You’re working feverishly on a project, everything fits like fingers in a bowling ball. And then, when you absotively least expect it…whammo, like a two-by-four to the forehead: the deadly stall. A character says something that reveals a plot hole so big you could fit a Buick in it.

In DROPPINGTON PLACE we simply ran out of story. It was great fun, and everybody was lively and having a good time. And then, around 42,000 words or so, Arvy, a perfectly nice kid who was sadly turned to paper, paused and looked at me.

“I’m bored.”

“You can’t be bored!  You’re, like, a key player in this thing.”

“Yada, yada, yada…key player this. If I’m such a hotshot, give me something to do.”

A quick review of the Something To Do cabinet revealed empty shelves. And there Arvy sat, with so pained an expression he was impossible to look at.

That’s okay, because we can just change horses right here in the middle of the stream and work on another project that’s been a’hangin’ around.

A couple of weeks on the new project, just starting to feel it, and, son of a biscuit, here’s a new idea: something for Arvy to do.

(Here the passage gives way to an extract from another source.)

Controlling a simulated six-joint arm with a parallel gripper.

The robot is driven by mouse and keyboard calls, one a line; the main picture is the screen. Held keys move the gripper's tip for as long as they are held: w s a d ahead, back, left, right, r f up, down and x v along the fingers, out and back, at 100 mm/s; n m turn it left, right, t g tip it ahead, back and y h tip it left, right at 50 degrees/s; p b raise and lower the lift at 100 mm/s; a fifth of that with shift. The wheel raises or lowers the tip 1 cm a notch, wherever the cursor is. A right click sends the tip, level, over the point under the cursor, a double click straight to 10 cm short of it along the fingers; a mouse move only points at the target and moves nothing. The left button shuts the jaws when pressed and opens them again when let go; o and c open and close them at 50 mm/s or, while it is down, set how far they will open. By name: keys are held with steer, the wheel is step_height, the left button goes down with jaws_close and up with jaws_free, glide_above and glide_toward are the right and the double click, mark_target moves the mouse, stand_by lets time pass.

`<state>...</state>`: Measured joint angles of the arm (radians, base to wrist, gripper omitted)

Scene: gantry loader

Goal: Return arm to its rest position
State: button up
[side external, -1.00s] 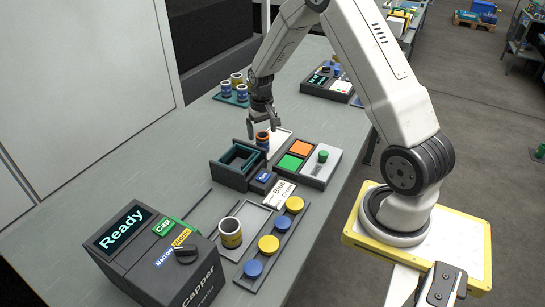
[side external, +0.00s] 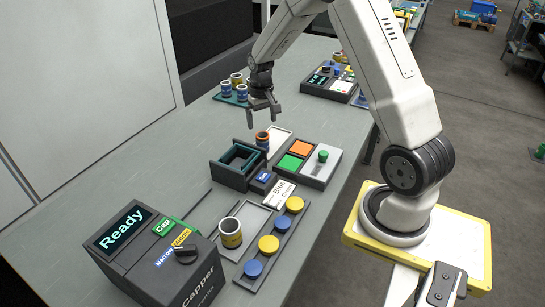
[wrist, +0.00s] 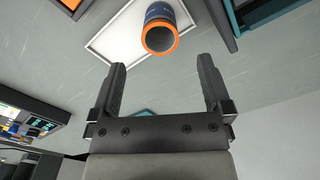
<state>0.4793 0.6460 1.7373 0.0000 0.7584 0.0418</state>
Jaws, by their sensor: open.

“Leeme see, lemme see, lemme see!”

“Sit down, Arv…or, I guess sort of fold yourself ‘cuz you’re, like, made of paper…we need to plot this out a little bit.”

“Well, I categorically demand that you cease work on your new project and give me a challenge!”

So, we drop the reins on the new horse and leap back on the first one.

Their must be some old story about fording a river and changing horses in which something bad happened. I’ll bet you it has to do with Conestoga wagons. Let’s pretend it does, okay?

So, like, what’s the point?

I know, right?

The point is this: when you hit a creative wall with a project, it’s perfectly cool to start a new one. If the old one calls during the new project, it is equally cool to go on back to it.

One suggestion: make lots of notes on each project. Although today the plot thread is perfectly clear, tomorrow… well, after all, tomorrow is another day!

Frankly, Scarlett, I’m changing horses!